Новый Мир ( № 8 2009) - Новый Мир Новый Мир
Шрифт:
Интервал:
Закладка:
«ЗА ДУХОВНУЮ СУЩНОСТЬ РОССИИ У МЕНЯ НЕТ СТРАХА»
Публикация, предисловие, подготовка текста и комментарии кандидата филологических наук, старшего научного сотрудники Дома-музея М. А. Волошина И. В. Левичева.
1 августа 2009 года исполнилось 25 лет со дня открытия Дома-музея М. А. Волошина в Коктебеле. ( Прим.ред.)
Максимилиана Александровича Волошина (1877 – 1932) и Маргариту Васильевну Сабашникову (1882 – 1973), ставшую с 1906 года женой поэта, связывали сложные и многолетние отношения.
Познакомившись с Сабашниковой в 1903 году, Волошин проникся к ней глубоким чувством. Особенно близкими их отношения стали в Париже в 1905 году. 12 апреля 1906 года они заключили брак. Но совместная жизнь так и не наладилась, и спустя два года их брак фактически распался. Маргарита Сабашникова уехала за границу, в Германию, лишь изредка приезжала в Россию, став духовной ученицей Рудольфа Штайнера и посвятив себя всецело его учению – антропософии. Однако Волошин через всю жизнь пронес глубокое и трагичное чувство любви к Аморе, как называли Сабашникову близкие. Cабашниковой Волошин посвятил цикл «Amoriamaresacrum», вошедший в его первый поэтический сборник «Стихотворения. 1900 – 1910 гг.».
Узнав о свершившейся революции в России в 1917 году, М. Сабашникова приехала на родину, надеясь продолжить там работу по развитию антропософского движения. Но уже в 1922 году, после запрета большевиками Русского антропософского общества, она была вынуждена покинуть Россию навсегда.
Переписка М. Волошина и М. Сабашниковой в настоящее время в основном хранится в Рукописном отделе ИРЛИ РАН (Пушкинский Дом) в Санкт-Петербурге, куда была передана в 1970-е годы прошлого века из Дома-музея М. Волошина в Коктебеле. Однако небольшая часть писем была оставлена в фондах музея.

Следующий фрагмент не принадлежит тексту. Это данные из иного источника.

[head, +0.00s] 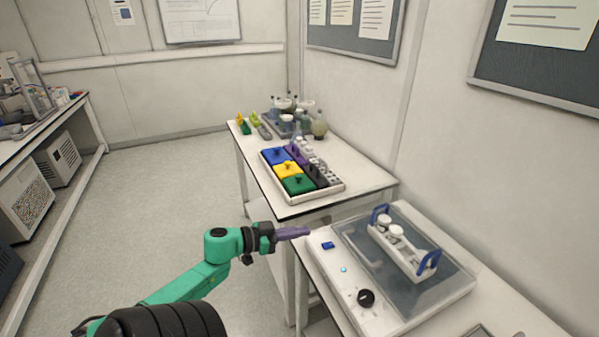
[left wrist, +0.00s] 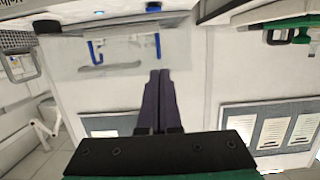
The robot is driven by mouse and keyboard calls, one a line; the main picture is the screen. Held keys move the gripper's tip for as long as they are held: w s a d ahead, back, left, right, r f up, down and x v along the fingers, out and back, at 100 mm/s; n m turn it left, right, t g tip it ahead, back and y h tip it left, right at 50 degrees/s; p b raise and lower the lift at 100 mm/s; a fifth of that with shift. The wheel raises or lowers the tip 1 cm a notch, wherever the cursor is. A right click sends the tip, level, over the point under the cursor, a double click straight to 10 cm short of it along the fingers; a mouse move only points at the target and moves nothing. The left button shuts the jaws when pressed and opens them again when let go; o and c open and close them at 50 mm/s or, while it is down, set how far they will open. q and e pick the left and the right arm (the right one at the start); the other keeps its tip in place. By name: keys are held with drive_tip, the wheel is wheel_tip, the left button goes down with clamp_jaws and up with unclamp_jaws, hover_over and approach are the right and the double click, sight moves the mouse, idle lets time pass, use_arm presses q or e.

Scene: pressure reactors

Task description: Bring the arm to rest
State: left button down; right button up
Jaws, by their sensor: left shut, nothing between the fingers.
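My left gripper (head: 307,231) is at the end of the green arm that comes in from the lower left. Its purple-grey fingers point right, just left of the white device. They are closed together with nothing between them. In the left wrist view the fingers (left wrist: 160,78) also lie side by side, in the middle of the picture. The gripper appears in free air, apart from the device and the tables. My right gripper is in neither view.
A white device (head: 322,282) with a black knob (head: 366,298) bears a blue-handled carrier (head: 404,252) on its grey plate. Behind it, a table holds a tray (head: 300,200) of coloured blocks and several flasks (head: 319,127). The floor (head: 150,190) at left is clear.

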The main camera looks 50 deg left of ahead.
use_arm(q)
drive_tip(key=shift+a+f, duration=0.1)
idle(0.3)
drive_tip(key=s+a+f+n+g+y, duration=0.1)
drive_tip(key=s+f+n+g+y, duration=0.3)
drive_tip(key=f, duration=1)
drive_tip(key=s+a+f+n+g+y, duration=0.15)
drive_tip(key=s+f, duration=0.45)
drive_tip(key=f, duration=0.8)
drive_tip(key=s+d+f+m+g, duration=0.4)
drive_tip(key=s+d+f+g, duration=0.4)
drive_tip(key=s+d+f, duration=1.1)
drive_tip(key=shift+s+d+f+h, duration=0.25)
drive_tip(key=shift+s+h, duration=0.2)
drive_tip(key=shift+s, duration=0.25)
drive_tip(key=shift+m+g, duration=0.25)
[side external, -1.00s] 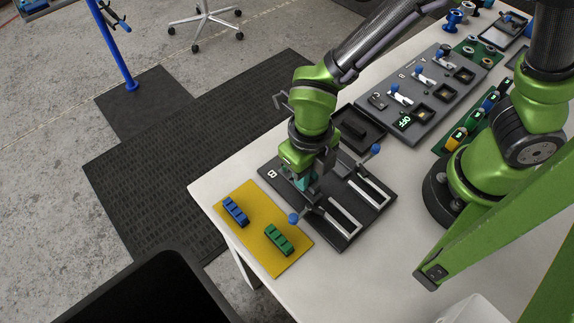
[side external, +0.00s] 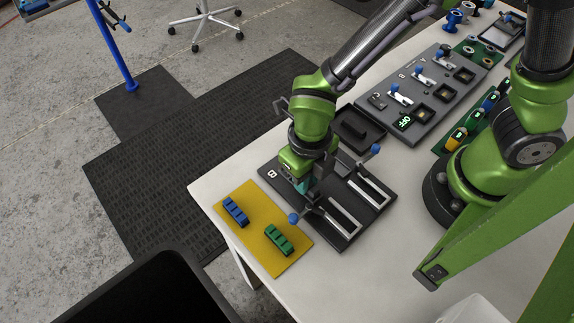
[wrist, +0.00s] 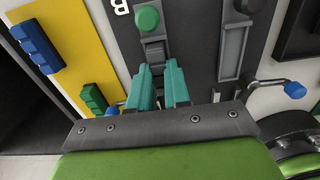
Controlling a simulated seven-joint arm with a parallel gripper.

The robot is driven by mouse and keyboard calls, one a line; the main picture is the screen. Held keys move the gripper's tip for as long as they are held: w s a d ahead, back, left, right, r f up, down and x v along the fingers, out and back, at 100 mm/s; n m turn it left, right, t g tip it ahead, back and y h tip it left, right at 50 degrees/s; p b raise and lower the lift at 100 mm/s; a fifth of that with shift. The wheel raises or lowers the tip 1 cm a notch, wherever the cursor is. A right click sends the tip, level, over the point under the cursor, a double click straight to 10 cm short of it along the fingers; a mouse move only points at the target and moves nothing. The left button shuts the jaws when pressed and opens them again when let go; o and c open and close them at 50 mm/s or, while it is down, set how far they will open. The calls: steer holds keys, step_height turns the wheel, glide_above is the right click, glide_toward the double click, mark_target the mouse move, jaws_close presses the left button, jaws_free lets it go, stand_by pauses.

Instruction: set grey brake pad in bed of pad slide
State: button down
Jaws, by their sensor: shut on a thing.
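My gripper (wrist: 158,76) has teal fingers and is shut on the grey brake pad (wrist: 154,52), a ridged dark grey piece between the fingertips in the wrist view. In the side view my gripper (side external: 303,187) is low over the left part of the black pad slide (side external: 347,238), which is marked B. The slide has two pale channels; the right one (wrist: 232,50) shows clear in the wrist view. A round green part (wrist: 148,18) lies just beyond the pad. My wrist hides the pad and part of the bed in the side view, so I cannot tell if the pad touches the bed.
A yellow mat (side external: 268,254) left of the slide carries a blue pad (side external: 235,211) and a green pad (side external: 279,239). Blue-knobbed levers (side external: 293,218) stick up at the slide's edges. A black tray (side external: 346,113) and a grey fixture board (side external: 438,113) lie behind.

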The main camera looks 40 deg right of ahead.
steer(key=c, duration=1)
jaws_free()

В собрании Дома-музея М. Волошина в Коктебеле сохранилось шесть писем М. Волошина к М. Сабашниковой периода 1917-1923 годов, представляющих большой интерес, поскольку в них не только упоминаются многие известные деятели русской культуры Серебряного века – М. Цветаевой, И. Эренбурга, А. Герцык, К. Богаевского, семьи С. Эфрона, но эти документальные источники позволяют глубже понять и историю взаимоотношений Волошина с Сабашниковой. Публикуемые нами впервые в полном объеме письма М. Волошина к М. Сабашниковой, являются машинописными копиями, датированными, но не подписанными поэтом. В публикации сохранена, по возможности, орфография и пунктуация оригиналов.
1
Коктебель. 19 – 26 / 9 – 17.
Милая Аморя, ужасно обрадовался, получив от тебя письмо, а то уж не знал, что с тобой сталось. Вообще, ото всего твоего письма веет какой-то внутренней радостью и бодростью. Как хорошо, что вы с Юлией Леонидовной1друг другу понравились (хочу, чтобы все мои друзья друг другу нравились). В живописи у нее очень строгий путь формы и цвета, и хорошо, что она внутреннее свое всегда придерживает, и оно пробивается неожиданно, как-бы помимо нее (вот как в ее русских сказках), и воплощается тем глубже и полнее. Обрати внимание, что она всегда идет от чистого цвета к форме – именно так требовал доктор2. Мне очень нравится, что вы так устроились, то есть что она будет руководить твоими натюрмортами, а ты с ней будешь читать лекции. Теперь мне только хочется, чтобы тебе Цетлины3 тоже понравились.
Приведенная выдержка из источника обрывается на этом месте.